REQUIRED TASK - Establish how many lines in the material include the string "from" and report it as a lone number.
=-=-=
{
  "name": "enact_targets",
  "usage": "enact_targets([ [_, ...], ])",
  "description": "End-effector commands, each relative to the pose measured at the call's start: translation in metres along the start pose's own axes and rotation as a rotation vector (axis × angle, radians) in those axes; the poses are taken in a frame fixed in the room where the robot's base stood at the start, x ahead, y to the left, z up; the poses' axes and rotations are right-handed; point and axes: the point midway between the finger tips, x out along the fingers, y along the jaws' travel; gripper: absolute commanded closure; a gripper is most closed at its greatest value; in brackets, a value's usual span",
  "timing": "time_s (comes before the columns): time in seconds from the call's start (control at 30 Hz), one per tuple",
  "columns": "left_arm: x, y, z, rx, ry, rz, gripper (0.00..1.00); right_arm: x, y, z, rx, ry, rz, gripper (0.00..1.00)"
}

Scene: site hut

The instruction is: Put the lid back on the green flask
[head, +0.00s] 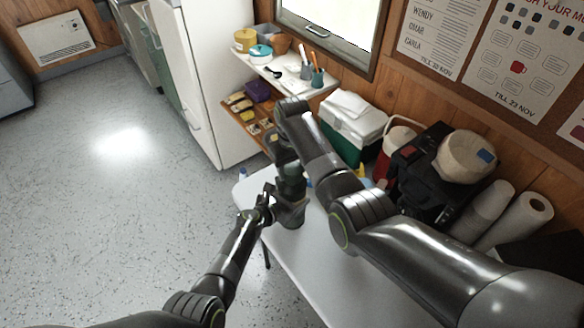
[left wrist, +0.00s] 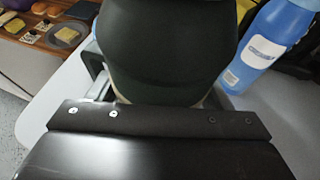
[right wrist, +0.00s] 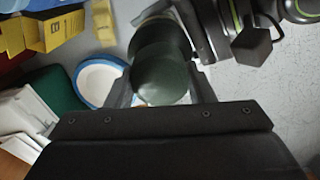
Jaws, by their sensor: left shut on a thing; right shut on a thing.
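The dark green flask (head: 291,188) stands upright near the table's far left end. My left gripper (head: 287,208) is shut around its lower part. In the left wrist view the flask's dark body (left wrist: 165,85) fills the space between the fingers. My right gripper (head: 287,160) is directly above the flask, pointing down. In the right wrist view it is shut on the rounded dark green lid (right wrist: 160,80). The lid is mostly hidden by the gripper in the head view. I cannot tell whether lid and flask touch.
A blue bottle (left wrist: 265,45) stands close beside the flask. A blue-rimmed white round container (right wrist: 98,82) and yellow boxes (right wrist: 40,30) show in the right wrist view. A green-and-white cool box (head: 352,122) and black bag (head: 420,165) line the wall side of the white table (head: 330,262).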

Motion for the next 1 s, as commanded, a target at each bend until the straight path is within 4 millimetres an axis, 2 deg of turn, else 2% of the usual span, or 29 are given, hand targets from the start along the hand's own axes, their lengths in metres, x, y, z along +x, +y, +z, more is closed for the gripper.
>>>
=-=-=
RESULT OF THIS TASK - 2